В первой половине 1950-х гг. работники правоохранительных органов усилили работу по разложению группировок, особенно после указа Президиума Верховного Совета СССР от 13 января 1953 г. «О мерах по усилению борьбы с особо злостными проявлениями бандитизма среди заключенных в исправительно-трудовых лагерях».
Распад группировки в середине 1950-х гг. сопровождался возникновением в местах лишения свободы более мелких сообществ заключенных. В документах органов внутренних дел отмечалось, что между такими группировками, как «польские воры», «махновцы», «беспредельщики», «анархисты», «чугунки», «подводники» и т.д., поскольку они возникли в среде «отошедших», нет существенной разницы.
Указанные выше сведения опровергают мнение о существовании множества самостоятельных группировок типа «воров в законе».
Борьба между двумя противоположными группировками усиливалась еще и потому, что до середины 1950-х гг. их участники содержались в одних и тех же лагерях. В 1955 г. после подведения итогов борьбы с группировками МВД СССР было решено приказом содержать этих лиц независимо от количества судимостей и совершенного преступления в специальных лагерных пунктах строгого режима. Запрещалось также переводить членов группировок из одного лагеря в другой, как это часто делалось администрацией раньше.

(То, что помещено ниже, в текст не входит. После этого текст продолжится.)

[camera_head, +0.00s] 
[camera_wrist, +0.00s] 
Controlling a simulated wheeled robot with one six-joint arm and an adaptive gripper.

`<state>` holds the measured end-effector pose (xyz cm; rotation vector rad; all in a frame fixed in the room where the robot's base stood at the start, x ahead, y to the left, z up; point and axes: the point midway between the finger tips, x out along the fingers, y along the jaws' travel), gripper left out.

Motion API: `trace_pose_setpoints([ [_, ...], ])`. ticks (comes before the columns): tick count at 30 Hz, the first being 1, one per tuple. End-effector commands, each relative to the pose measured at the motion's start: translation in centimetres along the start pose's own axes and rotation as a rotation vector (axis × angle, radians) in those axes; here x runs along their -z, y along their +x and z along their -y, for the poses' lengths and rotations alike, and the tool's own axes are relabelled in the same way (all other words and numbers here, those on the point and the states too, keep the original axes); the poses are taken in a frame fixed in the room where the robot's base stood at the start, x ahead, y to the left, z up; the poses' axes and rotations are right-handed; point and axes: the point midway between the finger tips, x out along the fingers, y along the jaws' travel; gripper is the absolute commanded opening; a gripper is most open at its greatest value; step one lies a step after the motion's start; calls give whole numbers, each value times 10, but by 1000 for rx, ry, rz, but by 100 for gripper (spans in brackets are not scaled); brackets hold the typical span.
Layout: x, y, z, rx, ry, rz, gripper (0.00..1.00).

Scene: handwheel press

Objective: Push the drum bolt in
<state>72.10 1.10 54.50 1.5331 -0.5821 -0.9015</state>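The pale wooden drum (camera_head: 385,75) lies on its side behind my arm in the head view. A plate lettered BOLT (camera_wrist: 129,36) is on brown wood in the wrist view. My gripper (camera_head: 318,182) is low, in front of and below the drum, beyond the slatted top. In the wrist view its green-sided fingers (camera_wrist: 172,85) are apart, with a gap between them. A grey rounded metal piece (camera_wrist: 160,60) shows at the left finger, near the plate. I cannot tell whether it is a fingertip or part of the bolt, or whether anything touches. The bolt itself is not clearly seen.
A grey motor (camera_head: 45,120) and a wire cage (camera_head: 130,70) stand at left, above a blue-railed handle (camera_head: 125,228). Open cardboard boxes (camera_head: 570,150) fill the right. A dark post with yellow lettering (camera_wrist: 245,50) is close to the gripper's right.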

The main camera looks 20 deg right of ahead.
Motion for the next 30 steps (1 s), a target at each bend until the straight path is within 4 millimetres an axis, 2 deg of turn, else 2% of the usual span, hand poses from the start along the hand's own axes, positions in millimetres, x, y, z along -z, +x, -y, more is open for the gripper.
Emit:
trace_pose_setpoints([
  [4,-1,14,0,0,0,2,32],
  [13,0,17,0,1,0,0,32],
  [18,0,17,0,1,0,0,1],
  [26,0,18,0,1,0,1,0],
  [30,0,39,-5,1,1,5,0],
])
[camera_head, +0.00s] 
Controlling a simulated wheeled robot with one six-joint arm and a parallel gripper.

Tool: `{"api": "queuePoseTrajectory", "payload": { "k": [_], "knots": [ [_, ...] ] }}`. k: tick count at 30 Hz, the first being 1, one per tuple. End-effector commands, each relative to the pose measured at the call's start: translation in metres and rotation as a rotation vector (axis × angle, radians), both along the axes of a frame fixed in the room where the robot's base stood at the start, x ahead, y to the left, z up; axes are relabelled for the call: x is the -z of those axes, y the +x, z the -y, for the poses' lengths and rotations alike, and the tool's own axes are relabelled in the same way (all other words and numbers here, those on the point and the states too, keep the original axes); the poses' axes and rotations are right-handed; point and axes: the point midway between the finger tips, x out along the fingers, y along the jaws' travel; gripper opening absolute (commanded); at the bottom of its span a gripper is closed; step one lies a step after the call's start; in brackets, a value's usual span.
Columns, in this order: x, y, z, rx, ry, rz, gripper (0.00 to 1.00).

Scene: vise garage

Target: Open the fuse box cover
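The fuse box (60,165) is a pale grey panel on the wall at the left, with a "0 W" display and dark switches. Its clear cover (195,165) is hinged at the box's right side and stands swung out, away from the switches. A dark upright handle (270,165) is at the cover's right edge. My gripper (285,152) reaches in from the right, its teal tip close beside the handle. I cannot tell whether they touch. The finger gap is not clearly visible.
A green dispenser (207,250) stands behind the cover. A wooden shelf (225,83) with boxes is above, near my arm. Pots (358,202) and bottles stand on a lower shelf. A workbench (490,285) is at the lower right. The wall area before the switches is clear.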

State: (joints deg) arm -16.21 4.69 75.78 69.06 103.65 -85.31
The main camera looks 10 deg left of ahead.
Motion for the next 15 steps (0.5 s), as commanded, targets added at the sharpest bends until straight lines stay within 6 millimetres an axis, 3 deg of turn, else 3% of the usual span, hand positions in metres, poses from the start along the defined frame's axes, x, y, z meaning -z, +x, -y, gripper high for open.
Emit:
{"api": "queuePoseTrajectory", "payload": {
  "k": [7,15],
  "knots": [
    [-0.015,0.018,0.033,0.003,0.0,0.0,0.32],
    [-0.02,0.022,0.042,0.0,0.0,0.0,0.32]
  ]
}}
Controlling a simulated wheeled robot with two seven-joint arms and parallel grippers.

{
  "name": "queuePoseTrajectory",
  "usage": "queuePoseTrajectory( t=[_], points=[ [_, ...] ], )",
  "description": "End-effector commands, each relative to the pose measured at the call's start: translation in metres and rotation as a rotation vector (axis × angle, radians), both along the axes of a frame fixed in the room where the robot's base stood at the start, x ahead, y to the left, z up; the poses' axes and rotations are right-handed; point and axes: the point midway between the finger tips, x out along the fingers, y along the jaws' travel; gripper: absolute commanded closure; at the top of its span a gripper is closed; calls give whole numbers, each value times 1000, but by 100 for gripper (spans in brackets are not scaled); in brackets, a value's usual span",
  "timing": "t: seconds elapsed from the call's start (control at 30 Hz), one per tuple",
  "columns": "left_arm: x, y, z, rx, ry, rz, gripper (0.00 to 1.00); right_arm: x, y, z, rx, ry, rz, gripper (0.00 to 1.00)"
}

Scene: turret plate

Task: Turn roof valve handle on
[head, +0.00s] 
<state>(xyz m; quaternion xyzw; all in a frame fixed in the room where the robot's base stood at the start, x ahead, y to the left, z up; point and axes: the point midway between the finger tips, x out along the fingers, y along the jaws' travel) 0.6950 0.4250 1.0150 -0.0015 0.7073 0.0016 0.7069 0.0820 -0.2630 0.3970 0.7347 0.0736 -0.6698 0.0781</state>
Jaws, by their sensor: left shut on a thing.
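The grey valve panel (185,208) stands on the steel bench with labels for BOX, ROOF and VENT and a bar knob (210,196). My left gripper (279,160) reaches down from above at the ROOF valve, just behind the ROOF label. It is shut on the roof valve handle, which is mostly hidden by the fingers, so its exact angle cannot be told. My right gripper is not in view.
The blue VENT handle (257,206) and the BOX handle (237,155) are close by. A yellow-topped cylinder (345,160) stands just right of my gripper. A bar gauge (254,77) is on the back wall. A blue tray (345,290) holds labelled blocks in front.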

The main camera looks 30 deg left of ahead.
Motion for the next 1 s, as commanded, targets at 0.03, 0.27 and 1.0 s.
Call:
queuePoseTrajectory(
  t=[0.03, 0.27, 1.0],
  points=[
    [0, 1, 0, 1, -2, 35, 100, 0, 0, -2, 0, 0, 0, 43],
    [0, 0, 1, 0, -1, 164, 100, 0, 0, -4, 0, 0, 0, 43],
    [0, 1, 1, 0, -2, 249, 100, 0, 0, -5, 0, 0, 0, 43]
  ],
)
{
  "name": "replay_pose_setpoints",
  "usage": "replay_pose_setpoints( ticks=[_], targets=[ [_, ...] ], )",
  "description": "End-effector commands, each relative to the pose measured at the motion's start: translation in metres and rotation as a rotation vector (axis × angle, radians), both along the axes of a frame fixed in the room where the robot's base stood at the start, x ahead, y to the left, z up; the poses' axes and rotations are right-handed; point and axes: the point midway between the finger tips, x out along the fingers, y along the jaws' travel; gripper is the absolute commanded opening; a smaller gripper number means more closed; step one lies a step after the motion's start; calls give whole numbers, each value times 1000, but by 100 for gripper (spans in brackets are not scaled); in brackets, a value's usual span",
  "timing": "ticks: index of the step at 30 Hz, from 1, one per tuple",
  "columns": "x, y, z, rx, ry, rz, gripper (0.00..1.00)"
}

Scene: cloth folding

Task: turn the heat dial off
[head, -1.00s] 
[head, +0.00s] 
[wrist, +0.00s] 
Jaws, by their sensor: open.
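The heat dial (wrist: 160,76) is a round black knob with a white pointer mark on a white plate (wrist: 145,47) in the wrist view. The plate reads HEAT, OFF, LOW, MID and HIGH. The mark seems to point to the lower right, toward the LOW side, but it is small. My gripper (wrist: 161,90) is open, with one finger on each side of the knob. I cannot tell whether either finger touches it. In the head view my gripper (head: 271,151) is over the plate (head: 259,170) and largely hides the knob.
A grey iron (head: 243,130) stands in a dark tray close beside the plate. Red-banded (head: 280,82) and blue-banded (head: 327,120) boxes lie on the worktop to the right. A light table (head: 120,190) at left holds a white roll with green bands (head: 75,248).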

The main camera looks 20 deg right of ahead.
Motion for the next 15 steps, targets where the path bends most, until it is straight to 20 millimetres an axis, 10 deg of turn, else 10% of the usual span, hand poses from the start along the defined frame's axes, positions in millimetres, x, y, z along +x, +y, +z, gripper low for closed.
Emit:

Однако эти и другие меры не приводили к наведению должного порядка. «Воры в законе», как отмечалось тогда, оказывали организованное неповиновение и противодействие государственной исправительно-трудовой политике.
По словам опрошенных сотрудников из администрации лагерей тех лет, массовые беспорядки приводили к полной дезорганизации работы в некоторых местах лишения свободы.
Целенаправленная работа по разложению группировки «воров в законе» и производных от нее сообществ началась после выхода Постановления ЦК КПСС и Совета Министров СССР от 24 октября 1956 г. № 1443-719, направленного на улучшение работы Министерства внутренних дел. Выполняя его требования, органы внутренних дел разработали и осуществили комплекс мер по ликвидации неформальных группировок уголовной направленности.
Главная задача этих мер состояла в развенчании культа уголовно-воровских традиций. В этих целях был создан специальный лагерь, в который переводили «воров в законе» из других мест лишения свободы для проведения с ними индивидуальной работы Там же создавался небольшой актив из числа «воров в законе», которые с помощью оперативных работников готовили и рассылали обращения о необходимости отказа от преступной деятельности ко всем рецидивистам. О трудности этой работы говорит тот факт, что из 300 рецидивистов «экспериментальной» группы заявить об отходе от сообщества согласились лишь несколько человек.
Но принимаемые меры имели не только репрессивный характер, чего, прямо скажем, нельзя было совсем исключать в борьбе с «идейными» рецидивистами, но были и воспитательными. В нее также включались средства массовой информации.
Важное место в пропагандистской работе отводилось разоблачению культа «честности» и «идейности» рецидивистов. Понимая, что многие осужденные верят группировке, администрация мест лишения свободы стала предавать гласности факты отступления членов группировки от «закона», обворовывания и обмана ими заключенных.
Использование компрометирующих данных оказывало сильное воздействие не только на «воров в законе», но и на другую часть осужденных. Появлялись факты сокрытия некоторыми ворами своей принадлежности к группировке, что сразу влекло исключение из нее.
Организация борьбы с группировками осуществлялась на основе тщательного изучения тактики действий рецидивистов. В одном из документов - «Обзоре работы некоторых ИТУ по ликвидации преступных группировок заключенных» от 25 апреля 1958 г. - приведены следующие приемы воздействия лидеров преступной среды на осужденных:
- влияние на неустойчивую часть осужденных оказывалось с помощью установленных правил поведения, возведенных в своеобразную форму «закона» и «традиций»;
- для избежания ответственности рецидивисты подбирали второстепенных лиц и с помощью угроз и шантажа заставляли их совершать опасные преступления или брать вину «законников» на себя;
- боясь разоблачения, рецидивисты вместо прямых убийств соучастников или лиц, их окружающих, применяли к ним самые жестокие, но скрытые от других заключенных меры, заставляя кончать жизнь самоубийством;
- рецидивисты проникали в среду работающих заключенных, паразитировали в ней, занимаясь поборами;
- по халатности администрации уголовникам-рецидивистам удавалось также проникать на должности низового административно-производственного персонала с целью легального терроризирования осужденных.
К началу 1960-х гг. сообщество «воров в законе» прекратило свою активную деятельность. В последующие годы о «ворах в законе» в нормативных актах не упоминалось, хотя проблема эта до конца осталась нерешенной.
После ликвидации союзного Министерства внутренних дел борьба с группировками централизованно не велась и осуществлялась в каждой республике самостоятельно вплоть до 1966 г. (до создания Министерства охраны общественного порядка СССР).
И все-таки по группировке «воров в законе» удар нанесли сильный и даже на какое-то время ее нейтрализовали.